I am talking about getting support for regulations or even law that constrain damage.

Maybe you didn’t read what I wrote? Thats not more market “freedom”.

To make big changes, good changes, you do need both widespread grassroots support, and the cooperation and competencies of big players.

The military has labeled climate change a global destabilizer for years. Insurance companies and farmers are dealing with the fallout already.

Despite growing corruption, there are still competent people in these organizations to work with.

Neither surrender by blanket cynicism, or the incompetence of apathy, are going to solve anything.

> Despite growing corruption, there are still competent people in these organizations to work with.

This is the part I strongly doubt. Well, not the competence exactly. But the motives. These people don't make their own decisions, they do what the board and shareholders want. And all they want is money. It's the only thing that counts for them. So the only solution is making these externalities have a cost. Business won't collaborate on that because it's only a negative for them.

I don't believe in public/private collaboration anymore. In Holland that was tried way too long.

> The military has labeled climate change a global destabilizer for years. Insurance companies and farmers are dealing with the fallout already.

Yet they continue to run full steam to meddle in oil-producing countries. I doubt they will keep this climate change classification up anyway as it is directly in contradiction to the dogmas of the current administration.

  • > Yet they continue to run full steam to meddle in oil-producing countries.

    That isn't military strategy. That is the politicians choosing oil over alternatives and delegating action accordingly.

    The military can warn about the threat of climate change or China's growing technical, manufacturing, scientific and potential AI dominance.

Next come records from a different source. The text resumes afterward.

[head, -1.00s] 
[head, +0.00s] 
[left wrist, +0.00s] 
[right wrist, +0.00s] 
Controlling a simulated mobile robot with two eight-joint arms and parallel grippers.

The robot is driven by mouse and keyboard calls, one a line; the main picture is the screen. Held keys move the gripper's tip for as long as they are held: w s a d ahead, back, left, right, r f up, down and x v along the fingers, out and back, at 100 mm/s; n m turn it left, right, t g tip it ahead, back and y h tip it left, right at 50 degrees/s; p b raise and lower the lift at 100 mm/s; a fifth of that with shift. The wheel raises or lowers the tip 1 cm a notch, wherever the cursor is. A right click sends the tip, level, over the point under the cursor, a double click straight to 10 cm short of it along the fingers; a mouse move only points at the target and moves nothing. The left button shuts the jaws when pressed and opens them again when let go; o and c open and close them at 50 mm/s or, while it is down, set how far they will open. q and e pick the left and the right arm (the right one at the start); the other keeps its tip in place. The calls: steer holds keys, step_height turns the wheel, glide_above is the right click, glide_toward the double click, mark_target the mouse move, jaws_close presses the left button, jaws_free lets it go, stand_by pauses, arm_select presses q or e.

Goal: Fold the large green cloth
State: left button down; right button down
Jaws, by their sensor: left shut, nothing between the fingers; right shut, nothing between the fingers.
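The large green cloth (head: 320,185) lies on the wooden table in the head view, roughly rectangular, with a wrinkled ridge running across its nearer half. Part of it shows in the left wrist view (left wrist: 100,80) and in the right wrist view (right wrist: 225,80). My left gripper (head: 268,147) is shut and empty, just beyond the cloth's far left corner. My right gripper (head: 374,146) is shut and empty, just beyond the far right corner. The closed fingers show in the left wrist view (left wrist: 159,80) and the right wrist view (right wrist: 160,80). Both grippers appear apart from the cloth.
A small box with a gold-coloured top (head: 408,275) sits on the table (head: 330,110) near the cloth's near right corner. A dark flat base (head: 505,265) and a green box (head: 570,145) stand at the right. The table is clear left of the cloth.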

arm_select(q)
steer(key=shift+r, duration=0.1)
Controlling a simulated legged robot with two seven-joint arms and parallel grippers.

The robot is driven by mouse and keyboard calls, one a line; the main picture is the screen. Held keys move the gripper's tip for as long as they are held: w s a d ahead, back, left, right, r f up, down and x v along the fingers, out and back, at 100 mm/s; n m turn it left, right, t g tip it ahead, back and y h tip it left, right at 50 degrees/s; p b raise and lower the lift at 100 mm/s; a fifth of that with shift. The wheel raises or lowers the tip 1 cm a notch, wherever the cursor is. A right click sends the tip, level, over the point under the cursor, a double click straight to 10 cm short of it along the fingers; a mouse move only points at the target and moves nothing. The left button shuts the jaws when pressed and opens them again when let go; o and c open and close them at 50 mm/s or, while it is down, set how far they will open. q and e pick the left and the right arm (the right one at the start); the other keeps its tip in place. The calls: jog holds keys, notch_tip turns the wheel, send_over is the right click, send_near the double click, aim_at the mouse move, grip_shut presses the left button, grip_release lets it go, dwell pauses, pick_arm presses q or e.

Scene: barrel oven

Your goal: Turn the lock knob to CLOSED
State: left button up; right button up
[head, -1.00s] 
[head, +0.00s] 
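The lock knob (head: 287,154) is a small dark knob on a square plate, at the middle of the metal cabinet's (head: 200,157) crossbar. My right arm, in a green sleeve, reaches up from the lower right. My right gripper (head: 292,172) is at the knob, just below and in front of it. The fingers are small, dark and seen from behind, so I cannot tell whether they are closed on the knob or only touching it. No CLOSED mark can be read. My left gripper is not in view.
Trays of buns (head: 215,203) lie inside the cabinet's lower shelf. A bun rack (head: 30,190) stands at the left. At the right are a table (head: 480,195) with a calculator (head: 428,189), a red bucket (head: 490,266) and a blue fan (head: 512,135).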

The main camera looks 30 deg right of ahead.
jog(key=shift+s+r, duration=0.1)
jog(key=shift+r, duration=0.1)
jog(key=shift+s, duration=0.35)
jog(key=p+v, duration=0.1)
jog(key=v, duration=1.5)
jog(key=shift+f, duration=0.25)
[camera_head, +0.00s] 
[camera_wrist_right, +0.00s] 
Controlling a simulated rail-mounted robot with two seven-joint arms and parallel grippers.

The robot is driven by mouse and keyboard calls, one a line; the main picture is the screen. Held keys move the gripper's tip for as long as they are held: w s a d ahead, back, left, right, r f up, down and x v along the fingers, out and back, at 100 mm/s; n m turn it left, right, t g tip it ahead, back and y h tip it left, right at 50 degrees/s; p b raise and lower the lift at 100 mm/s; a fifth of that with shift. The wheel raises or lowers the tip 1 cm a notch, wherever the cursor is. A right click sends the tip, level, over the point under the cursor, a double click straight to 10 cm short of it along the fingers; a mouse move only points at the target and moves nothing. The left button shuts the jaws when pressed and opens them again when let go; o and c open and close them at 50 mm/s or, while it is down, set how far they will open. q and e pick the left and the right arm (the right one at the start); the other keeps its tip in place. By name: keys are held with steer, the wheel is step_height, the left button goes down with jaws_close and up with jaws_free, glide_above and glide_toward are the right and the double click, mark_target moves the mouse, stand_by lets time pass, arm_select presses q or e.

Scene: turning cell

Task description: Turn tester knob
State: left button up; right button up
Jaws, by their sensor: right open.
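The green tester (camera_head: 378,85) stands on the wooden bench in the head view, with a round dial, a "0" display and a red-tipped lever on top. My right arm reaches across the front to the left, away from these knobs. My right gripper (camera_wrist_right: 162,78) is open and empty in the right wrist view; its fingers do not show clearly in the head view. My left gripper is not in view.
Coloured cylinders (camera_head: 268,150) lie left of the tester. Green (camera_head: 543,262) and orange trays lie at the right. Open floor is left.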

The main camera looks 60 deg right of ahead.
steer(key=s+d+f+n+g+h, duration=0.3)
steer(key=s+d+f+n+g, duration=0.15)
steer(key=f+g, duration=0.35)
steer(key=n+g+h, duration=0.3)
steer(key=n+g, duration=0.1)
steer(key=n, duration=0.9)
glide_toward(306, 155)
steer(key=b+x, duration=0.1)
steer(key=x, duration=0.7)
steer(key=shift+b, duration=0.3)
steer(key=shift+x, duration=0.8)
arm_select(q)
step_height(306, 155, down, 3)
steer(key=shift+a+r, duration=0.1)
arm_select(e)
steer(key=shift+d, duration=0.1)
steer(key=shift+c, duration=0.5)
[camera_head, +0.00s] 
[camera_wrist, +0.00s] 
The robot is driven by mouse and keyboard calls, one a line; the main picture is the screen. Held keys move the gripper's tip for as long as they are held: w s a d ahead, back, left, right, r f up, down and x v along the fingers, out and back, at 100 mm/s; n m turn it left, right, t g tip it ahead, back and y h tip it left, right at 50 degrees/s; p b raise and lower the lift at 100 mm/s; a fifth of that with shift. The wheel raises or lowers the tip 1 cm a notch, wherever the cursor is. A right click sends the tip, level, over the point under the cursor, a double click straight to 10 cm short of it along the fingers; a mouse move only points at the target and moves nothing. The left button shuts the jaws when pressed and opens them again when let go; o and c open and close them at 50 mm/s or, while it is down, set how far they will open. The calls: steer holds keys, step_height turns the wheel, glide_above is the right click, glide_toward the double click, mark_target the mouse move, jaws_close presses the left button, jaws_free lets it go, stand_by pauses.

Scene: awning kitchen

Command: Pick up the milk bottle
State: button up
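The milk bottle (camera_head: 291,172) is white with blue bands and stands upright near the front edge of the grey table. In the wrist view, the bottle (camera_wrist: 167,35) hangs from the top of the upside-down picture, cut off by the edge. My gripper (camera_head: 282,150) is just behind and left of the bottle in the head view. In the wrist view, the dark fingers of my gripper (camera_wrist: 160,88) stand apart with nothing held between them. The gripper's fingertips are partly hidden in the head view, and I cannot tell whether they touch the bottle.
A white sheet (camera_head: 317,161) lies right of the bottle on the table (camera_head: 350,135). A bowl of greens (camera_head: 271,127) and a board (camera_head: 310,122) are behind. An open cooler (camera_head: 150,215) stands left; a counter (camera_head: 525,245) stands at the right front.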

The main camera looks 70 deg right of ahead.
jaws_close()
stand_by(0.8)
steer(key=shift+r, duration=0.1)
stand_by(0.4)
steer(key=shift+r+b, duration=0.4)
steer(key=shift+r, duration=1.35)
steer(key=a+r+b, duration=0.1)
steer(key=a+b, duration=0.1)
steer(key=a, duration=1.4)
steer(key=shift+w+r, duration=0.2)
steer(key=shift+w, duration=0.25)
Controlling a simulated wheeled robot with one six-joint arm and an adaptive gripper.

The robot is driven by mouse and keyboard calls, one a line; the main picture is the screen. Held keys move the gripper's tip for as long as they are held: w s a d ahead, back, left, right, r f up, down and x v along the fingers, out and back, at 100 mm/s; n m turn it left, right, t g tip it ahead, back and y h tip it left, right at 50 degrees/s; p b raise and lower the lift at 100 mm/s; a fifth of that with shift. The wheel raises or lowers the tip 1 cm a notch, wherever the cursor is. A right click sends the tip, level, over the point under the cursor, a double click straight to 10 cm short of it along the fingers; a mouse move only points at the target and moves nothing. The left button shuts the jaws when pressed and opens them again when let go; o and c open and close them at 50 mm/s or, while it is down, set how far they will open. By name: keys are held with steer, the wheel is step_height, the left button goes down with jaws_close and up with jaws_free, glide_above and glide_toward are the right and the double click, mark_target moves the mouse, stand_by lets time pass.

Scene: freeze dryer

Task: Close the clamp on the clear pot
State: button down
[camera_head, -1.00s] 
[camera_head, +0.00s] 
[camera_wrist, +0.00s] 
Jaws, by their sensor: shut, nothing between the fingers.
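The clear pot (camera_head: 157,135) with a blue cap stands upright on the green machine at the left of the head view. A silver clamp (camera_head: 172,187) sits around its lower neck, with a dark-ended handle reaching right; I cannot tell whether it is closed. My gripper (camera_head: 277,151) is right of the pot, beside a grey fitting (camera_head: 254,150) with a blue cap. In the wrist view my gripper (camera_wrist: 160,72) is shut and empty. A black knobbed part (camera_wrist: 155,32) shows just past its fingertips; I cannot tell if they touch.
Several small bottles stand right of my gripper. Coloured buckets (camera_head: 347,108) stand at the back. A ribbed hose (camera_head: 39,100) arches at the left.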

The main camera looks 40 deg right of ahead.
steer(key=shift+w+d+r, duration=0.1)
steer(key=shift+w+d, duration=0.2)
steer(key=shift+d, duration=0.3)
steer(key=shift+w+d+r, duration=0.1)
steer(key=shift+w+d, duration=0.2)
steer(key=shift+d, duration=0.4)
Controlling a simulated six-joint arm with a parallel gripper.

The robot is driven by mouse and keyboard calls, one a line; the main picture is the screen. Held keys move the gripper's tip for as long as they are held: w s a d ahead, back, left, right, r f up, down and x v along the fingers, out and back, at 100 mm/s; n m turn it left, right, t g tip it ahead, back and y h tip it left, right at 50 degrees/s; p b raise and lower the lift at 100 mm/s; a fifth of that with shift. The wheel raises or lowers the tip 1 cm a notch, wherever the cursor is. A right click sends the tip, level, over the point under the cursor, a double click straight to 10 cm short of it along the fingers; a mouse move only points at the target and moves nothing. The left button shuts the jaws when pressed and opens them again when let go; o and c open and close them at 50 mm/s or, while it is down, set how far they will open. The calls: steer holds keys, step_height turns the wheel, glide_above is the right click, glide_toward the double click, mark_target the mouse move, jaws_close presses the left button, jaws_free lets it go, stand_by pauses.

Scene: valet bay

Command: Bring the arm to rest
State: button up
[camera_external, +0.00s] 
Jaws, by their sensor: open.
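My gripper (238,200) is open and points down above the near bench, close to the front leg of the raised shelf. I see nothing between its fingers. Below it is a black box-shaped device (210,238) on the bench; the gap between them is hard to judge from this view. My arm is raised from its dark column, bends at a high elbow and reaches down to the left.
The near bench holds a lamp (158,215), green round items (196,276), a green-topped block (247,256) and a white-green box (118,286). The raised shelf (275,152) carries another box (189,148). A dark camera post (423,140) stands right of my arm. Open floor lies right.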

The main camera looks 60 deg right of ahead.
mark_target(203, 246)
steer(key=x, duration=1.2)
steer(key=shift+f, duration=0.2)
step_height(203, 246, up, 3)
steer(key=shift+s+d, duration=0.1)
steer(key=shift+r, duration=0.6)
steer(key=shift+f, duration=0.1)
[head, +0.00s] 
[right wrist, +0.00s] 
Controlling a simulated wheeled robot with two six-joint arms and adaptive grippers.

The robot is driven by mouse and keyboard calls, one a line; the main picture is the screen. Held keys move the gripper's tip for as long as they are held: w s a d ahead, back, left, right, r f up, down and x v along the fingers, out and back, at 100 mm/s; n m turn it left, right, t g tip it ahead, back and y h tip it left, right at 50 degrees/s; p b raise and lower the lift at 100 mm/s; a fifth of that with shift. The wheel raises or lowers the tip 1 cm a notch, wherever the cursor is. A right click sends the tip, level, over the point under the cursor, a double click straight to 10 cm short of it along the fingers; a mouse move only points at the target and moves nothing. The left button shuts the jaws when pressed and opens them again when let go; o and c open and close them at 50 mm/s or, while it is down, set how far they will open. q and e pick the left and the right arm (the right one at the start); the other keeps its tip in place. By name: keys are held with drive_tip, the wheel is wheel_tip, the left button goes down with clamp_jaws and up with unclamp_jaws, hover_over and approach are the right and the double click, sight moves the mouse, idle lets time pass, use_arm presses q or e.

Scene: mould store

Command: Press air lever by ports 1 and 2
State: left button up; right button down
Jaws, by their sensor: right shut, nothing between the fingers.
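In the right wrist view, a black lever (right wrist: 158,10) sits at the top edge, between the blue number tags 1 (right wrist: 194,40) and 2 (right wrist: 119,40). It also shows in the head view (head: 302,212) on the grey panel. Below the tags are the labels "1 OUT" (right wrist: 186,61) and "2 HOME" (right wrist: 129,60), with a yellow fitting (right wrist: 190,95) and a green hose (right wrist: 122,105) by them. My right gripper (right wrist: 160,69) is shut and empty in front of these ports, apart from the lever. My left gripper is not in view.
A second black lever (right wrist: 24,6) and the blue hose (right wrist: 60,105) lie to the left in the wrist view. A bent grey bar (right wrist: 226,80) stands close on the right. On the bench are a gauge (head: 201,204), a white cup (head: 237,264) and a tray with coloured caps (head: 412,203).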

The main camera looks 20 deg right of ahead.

But it can't (and shouldn't) set the elected leaders' agenda, or refuse to implement it.

    A non-governing military is an anti-corruption firewall.

    > This is the part I strongly doubt. Well, not the competence exactly. But the motives

    There have been streams of people in power resigning as their particular role gets pinched between corruption or resisting. When that stops, maybe there won't be anyone competent with good motives left. But many people are quietly doing the best they can in the meantime, and hoping for a turnaround in the future.

    > And all they want is money.

    Yes, for those directly profiting from damage, we are going to have to address that directly if we want to acheive change.

    But large segments of the economy are being financially hurt by that damage. So there are many natural allies.

    For social media, I think we need some hard laws, to give regulators some teeth. For energy, where the damagers are also value producers (we can't just cut off fossil fuels instantly), whatever financials it takes to straighten that out will result in a net benefit.

    People on the right often want companies to be able to do whatever they want, ignoring the damage. People on the left often want to eliminate damage, without any cost. Neither of those viewpoints leads us anywhere but off a cliff.

    Boldness here is our friend. The sirens of making little changes, or imagining a big change won't take tremendous coordination or cost something, are mirages.

    > I don't believe in public/private collaboration anymore. In Holland that was tried way too long.

    That leaves a coupe, which isn't going to produce any improvement. "Tear it down" rarely morphs into building anything. "MAGA" as a soft coupe (democratically elected, undemocratic policies) is a mild example.

    It's easy to shoot down the potential for change. But that isn't a plan, a step, or a mindset that has any chance of achieving anything.

    Although I 1000% relate to the many reasons we have for cynicism and apathy.